Though a franchisor may not directly supervise workers at its franchises, board members considered the “indirect and direct control that BFI possessed over essential terms and conditions of employment” of the staffing agency “as well as BFI’s reserved authority to control such terms and conditions,” the statement read.

The ruling overturned a regional decision that the staffing agency was the sole employer of sorters, screen cleaners and housekeepers at a BFI recycling plant in California who had petitioned for union representation.

Wide-ranging business groups denounced the merging of responsibilities.
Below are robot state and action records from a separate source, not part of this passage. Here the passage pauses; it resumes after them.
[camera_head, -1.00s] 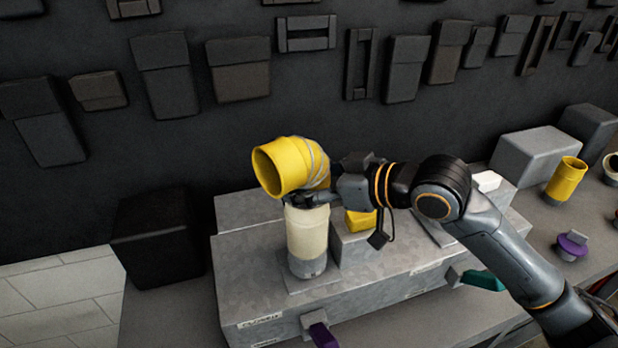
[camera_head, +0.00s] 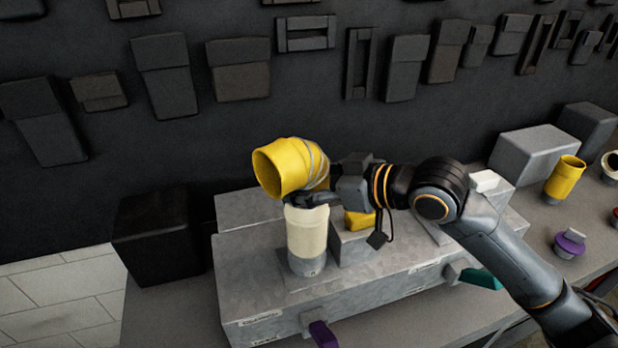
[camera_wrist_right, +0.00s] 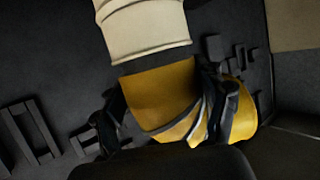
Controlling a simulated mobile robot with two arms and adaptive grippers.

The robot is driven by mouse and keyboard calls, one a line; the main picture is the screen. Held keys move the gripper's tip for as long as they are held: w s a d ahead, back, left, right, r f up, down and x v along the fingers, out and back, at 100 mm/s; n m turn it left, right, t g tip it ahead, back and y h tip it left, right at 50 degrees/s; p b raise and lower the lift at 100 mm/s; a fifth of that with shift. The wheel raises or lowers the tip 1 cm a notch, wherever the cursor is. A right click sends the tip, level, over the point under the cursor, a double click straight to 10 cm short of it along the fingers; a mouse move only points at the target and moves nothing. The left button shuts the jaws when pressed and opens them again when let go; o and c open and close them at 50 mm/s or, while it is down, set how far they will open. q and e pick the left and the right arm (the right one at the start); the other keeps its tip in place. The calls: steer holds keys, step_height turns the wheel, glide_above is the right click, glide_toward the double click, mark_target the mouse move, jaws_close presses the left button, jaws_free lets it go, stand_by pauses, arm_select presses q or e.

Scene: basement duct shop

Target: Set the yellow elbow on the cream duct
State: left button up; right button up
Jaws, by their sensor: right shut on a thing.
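The yellow elbow (camera_head: 285,168) is held over the top of the upright cream duct (camera_head: 307,235), with its open mouth facing left. My right gripper (camera_head: 312,199) reaches in from the right and is shut around the elbow. In the right wrist view the gripper (camera_wrist_right: 168,105) has a finger on each side of the elbow (camera_wrist_right: 160,95). The elbow's lower end is close to the rim of the cream duct (camera_wrist_right: 145,28), and the two rims look slightly tilted to each other. I cannot tell whether they touch. My left gripper is not in view.
The duct stands on a grey metal box (camera_head: 350,293). A purple handle (camera_head: 322,334) and a teal one (camera_head: 481,278) stick out in front. Another yellow tube (camera_head: 565,178) and a purple-topped piece (camera_head: 569,243) stand at right. A dark wall is behind.

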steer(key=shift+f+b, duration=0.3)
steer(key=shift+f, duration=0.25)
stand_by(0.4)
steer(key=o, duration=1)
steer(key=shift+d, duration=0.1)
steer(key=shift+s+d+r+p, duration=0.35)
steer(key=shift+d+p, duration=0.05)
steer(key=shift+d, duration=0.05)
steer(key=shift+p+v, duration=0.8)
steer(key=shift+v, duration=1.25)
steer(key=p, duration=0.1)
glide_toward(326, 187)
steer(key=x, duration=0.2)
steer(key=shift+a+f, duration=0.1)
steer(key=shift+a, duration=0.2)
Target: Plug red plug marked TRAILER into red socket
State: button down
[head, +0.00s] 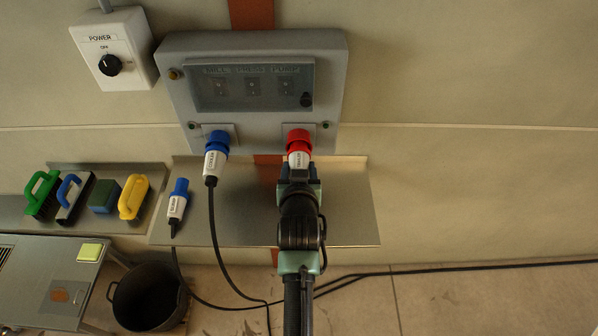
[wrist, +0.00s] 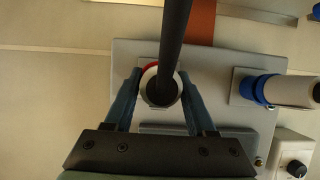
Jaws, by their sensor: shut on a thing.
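The red plug (head: 299,158) has a white label band and sits at the right-hand socket place on the grey panel (head: 179,100). My gripper (head: 299,174) is shut on this plug from below. In the wrist view my gripper (wrist: 160,92) has a finger on each side of the plug's white body (wrist: 147,80), with its black cable running upward across the picture. A thin red edge shows behind it. The red socket is hidden behind the plug, so I cannot tell how deep the plug sits.
A blue plug (head: 216,146) is in the left socket; it also shows in the wrist view (wrist: 262,90). Another blue plug (head: 178,196) lies on the metal shelf (head: 350,215). A power switch box (head: 113,47), several brushes and a black bucket (head: 147,297) are at left. The right wall is clear.

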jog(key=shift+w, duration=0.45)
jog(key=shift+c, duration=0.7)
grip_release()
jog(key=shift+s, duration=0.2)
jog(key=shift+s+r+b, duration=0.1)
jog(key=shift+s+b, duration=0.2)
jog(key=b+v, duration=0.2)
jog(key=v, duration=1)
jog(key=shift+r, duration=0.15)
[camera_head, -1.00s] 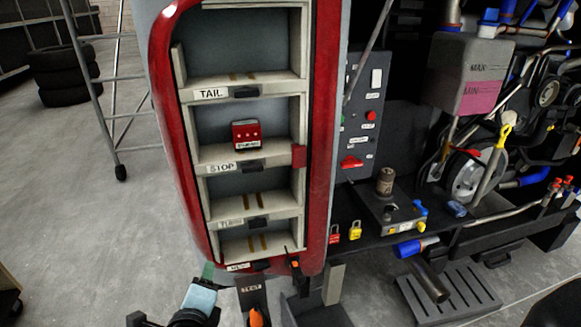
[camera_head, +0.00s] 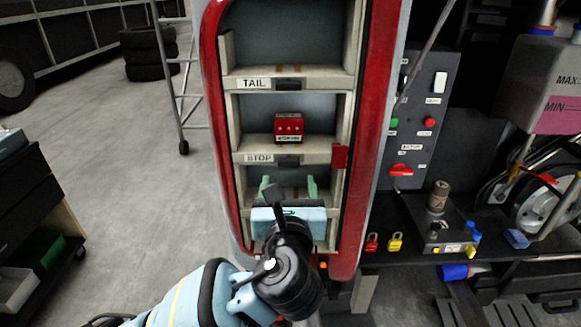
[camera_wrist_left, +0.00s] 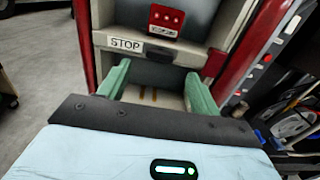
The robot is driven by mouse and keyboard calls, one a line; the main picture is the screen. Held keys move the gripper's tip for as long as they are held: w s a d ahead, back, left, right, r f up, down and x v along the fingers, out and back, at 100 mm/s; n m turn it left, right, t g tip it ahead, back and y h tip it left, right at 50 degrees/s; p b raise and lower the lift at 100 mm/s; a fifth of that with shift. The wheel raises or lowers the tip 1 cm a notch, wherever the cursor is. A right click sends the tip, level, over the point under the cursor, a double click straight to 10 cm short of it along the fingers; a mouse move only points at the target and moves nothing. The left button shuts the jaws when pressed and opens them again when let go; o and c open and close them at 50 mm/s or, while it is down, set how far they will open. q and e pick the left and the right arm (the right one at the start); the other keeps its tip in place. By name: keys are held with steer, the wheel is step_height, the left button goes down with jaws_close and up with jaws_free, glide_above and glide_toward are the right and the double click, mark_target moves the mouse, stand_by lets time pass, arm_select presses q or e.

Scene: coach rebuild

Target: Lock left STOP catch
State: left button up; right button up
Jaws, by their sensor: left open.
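The STOP bay of the red-framed lamp cabinet holds a red lamp unit (camera_head: 289,128), seated on the shelf marked STOP. A black tab (camera_head: 289,161) sits beside the STOP label on the shelf front, and a red catch-like block (camera_head: 340,156) is at the right end of that shelf. In the left wrist view the lamp unit (camera_wrist_left: 165,21), black tab (camera_wrist_left: 158,54) and red block (camera_wrist_left: 215,63) show ahead. My left gripper (camera_head: 289,186) is open and empty, its green fingers spread just below the STOP shelf front. My right gripper is out of view.
The TAIL bay (camera_head: 290,40) above is empty. A grey switch panel (camera_head: 425,110) and a dark bench with red and yellow padlocks (camera_head: 383,243) stand to the right. A dark cart (camera_head: 30,215) is at the left. The floor between is clear.

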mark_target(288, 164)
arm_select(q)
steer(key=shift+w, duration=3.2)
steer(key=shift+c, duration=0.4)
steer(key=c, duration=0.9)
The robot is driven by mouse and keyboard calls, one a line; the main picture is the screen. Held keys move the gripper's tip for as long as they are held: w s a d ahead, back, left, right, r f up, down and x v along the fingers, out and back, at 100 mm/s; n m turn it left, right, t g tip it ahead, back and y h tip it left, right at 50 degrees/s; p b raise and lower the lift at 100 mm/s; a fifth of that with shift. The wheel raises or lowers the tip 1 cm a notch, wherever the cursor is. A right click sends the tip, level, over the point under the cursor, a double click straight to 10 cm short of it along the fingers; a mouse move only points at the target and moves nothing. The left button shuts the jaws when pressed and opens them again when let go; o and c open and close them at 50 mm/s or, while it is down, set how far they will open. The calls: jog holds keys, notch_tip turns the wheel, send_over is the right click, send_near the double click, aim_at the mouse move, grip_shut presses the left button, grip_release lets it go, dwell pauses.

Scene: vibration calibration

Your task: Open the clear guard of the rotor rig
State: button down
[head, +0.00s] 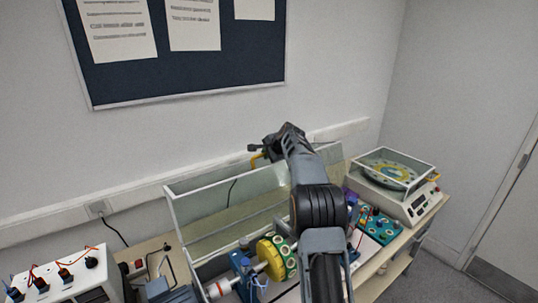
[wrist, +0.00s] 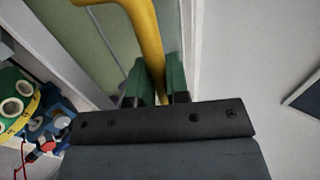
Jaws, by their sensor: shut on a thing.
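The clear guard (head: 205,208) of the rotor rig is swung up and stands raised at the back of the rig, near the wall. Its yellow handle (head: 256,160) is at the upper edge, partly hidden by my gripper (head: 264,150). In the wrist view the yellow handle (wrist: 148,40) runs between the green fingertips of my gripper (wrist: 163,84), which is shut on it. The rotor, with a yellow and green disc (head: 271,260), lies uncovered below and in front of the guard. Part of the disc shows at the left of the wrist view (wrist: 16,108).
A white box with knobs and cables (head: 68,276) stands at the left. A balance-like machine with a clear lid (head: 398,178) and a teal tray (head: 377,226) are at the right. The wall with a notice board (head: 190,75) is close behind the guard.

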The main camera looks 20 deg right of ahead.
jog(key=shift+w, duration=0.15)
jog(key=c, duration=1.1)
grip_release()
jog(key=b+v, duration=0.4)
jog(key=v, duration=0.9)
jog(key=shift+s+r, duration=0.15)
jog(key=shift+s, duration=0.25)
The Asian American Hotel Owners Association, whose members own 40 percent of all U.S. hotels, wrote, “It is clear to any honest observer that millions of small businesses would have never been started if the owner had known he would have limited authority over his employees, and that his staff would be ‘jointly employed’ by a corporation with no involvement in the day-to-day operations of the business,” the statement read.

Tubridy said the ruling “clouded” the franchise model and could make the opportunity less attractive.

“I would view it as support versus control,” he said. While franchisors issue guidelines for operation of franchise businesses, “the franchisor in my opinion doesn’t really have control over the business.”

The initial steps to becoming a franchisee seemed simple enough to Szabo. Last year, she called a number on Smoothie King’s website, completed a standard application, visited its New Orleans headquarters and tasted a few products. For her three locations, she wanted a drive-thru building in high-traffic areas.

But she couldn’t find anything. She was about to stop looking when the real estate agent employed by Smoothie King across the eastern United States called: He had found a spot.

Smoothie King also provided a Chicago-based public relations firm to assist with local marketing. When she hires employees the corporate office will send someone to help train them.

Szabo said it would be difficult to speculate how the NLRB ruling would affect Smoothie King. “The franchise model isn’t for everyone, but it was perfect for me,” she said. “We’re no different than any other small business.”

Bob Bell, owner of 10 Great Clips locations in the Pittsburgh area, ventured into franchising in 2005 after 25 years in corporate human resources. Because of his HR background, he said, he wrote his own employee manual.

“Great Clips corporate has nothing to say about the business with my employees,” Bell said. “That’s completely up to me. They have no say in it and they don’t want to have a say in it.”

CREATING CHANGE
The ruling did give heart to workers unions seeking access to the big companies that dictate underlying policies at franchise locations.

“McDonald’s is the boss, that’s true by any standard,” said Kendall Fells, an organizing director for the “Fight for $15” minimum-wage battle. “The company controls everything from the speed of the drive-thru to the way workers fold customers’ bags. It’s common sense that McDonald’s should be held accountable for the rights of workers at its franchised stores.”

A spokeswoman for the Service Employees International Union, which represents fast food workers and has funded the “Fight for $15” movement, declined to comment further.

But Vanessa Williamson, a fellow in governance studies at Washington D.C.-based Brookings Institution, said the ruling could help spur union membership.

“What unions have failed to do is convert the general desire for a union into a successful popular backlash against these measures,” Williamson said. “This is the difference between diffuse support, the kind readily captured by polls, and concentrated activism, the thing that can actually create change.”